1)    L'arrêt du Tribunal de première instance du 8 juillet 1999, Procter & Gamble/OHMI (BABY-DRY) (T-163/98), est annulé dans la mesure où il a jugé que la première chambre de recours de l'Office de l'harmonisation dans le marché intérieur (marques, dessins et modèles) n'avait pas violé l'article 7, paragraphe 1, sous c), du règlement (CE) n° 40/94 du Conseil, du 20 décembre 1993, sur la marque communautaire, en adoptant sa décision du 31 juillet 1998 (affaire R 35/1998-1).

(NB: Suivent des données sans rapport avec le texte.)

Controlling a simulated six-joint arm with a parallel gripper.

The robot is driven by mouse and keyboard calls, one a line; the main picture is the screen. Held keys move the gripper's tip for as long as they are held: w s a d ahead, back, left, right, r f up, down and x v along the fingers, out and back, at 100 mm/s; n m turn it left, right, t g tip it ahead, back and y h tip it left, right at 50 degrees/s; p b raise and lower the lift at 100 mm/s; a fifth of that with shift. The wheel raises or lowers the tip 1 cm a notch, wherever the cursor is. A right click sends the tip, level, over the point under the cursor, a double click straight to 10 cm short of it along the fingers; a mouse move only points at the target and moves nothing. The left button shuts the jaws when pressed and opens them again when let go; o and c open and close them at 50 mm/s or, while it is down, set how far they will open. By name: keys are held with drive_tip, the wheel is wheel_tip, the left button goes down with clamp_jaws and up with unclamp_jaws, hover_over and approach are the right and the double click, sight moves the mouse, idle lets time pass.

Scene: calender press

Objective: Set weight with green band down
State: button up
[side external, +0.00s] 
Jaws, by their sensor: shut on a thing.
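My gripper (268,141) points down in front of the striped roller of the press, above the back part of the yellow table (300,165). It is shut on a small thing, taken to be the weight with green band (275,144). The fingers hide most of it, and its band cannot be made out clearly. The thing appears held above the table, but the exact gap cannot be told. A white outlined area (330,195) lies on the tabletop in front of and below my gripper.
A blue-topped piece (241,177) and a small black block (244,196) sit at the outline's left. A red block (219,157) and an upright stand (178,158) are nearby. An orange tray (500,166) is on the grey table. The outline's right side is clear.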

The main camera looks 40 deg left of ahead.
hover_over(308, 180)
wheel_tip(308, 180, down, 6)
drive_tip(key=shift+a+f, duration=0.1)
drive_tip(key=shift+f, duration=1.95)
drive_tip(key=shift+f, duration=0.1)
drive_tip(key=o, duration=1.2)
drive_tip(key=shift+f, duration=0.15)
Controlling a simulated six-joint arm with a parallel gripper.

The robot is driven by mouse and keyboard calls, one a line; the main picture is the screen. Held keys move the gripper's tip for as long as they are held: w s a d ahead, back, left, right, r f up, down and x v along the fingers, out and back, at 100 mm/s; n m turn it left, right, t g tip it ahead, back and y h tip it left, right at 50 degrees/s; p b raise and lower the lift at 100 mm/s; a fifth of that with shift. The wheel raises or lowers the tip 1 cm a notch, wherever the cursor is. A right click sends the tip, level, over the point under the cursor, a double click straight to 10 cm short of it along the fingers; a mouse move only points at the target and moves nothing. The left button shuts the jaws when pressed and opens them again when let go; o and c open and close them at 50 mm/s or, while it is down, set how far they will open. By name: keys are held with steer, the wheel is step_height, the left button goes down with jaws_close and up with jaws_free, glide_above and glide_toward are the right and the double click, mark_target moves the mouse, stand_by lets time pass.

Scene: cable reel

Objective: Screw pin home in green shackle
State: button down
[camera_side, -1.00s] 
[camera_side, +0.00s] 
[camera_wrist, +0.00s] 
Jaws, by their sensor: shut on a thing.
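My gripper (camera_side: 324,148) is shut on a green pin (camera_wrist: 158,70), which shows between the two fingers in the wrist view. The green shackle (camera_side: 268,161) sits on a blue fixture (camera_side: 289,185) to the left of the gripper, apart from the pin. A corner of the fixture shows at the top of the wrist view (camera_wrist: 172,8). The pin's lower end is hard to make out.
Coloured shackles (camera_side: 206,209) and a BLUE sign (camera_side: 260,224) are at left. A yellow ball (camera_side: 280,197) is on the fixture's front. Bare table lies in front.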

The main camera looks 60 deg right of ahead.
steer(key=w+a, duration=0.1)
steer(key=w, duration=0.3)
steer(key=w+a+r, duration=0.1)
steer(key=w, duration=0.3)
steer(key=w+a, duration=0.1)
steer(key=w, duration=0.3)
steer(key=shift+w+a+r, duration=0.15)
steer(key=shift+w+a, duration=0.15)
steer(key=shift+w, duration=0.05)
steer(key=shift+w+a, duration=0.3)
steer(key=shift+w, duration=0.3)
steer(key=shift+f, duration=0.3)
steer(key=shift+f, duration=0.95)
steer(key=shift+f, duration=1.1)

2)    La décision de la première chambre de recours de l'Office de l'harmonisation dans le marché intérieur (marques, dessins et modèles) du 31 juillet 1998 (affaire R 35/1998-1) est annulée dans la mesure où elle a rejeté, sur le fondement de l'article 7, paragraphe 1, sous c), du règlement n° 40/94, la demande d'enregistrement de la marque Baby-dry.

3)    L'Office de l'harmonisation dans le marché intérieur (marques, dessins et modèles) est condamné aux dépens des deux instances.

Rodríguez Iglesias

Gulmann
Wathelet

Skouris

Puissochet
Jann

Sevón

Schintgen
Macken

Colneric

von Bahr

Ainsi prononcé en audience publique à Luxembourg, le 20 septembre 2001.

Le greffier

Le président

R. Grass

G. C. Rodríguez Iglesias


1: Langue de procédure: le français.